Only the number is wanted: how many lines contain the word "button"?

» SUPPLIED INFORMATION
►

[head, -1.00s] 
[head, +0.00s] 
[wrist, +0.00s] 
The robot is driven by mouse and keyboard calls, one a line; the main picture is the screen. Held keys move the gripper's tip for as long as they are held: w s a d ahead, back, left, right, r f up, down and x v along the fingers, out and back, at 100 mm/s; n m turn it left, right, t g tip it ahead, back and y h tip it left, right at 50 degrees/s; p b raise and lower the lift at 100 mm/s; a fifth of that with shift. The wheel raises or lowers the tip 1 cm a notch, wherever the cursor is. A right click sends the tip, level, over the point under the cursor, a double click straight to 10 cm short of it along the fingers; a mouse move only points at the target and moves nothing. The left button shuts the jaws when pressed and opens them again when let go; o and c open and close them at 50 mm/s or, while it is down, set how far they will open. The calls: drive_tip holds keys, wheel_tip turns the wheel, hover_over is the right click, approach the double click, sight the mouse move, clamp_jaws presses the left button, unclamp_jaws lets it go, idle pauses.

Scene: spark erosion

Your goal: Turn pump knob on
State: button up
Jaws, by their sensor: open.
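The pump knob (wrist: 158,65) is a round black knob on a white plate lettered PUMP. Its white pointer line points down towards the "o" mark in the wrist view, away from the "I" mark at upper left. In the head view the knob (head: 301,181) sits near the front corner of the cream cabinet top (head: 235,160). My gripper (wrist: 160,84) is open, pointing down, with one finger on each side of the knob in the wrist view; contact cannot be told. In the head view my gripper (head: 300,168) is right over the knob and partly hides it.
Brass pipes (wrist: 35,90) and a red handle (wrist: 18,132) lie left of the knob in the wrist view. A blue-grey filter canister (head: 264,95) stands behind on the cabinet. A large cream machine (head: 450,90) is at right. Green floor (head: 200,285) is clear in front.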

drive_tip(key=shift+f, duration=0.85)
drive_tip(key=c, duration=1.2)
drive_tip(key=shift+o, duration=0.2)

◄

» FULL SOLUTION
2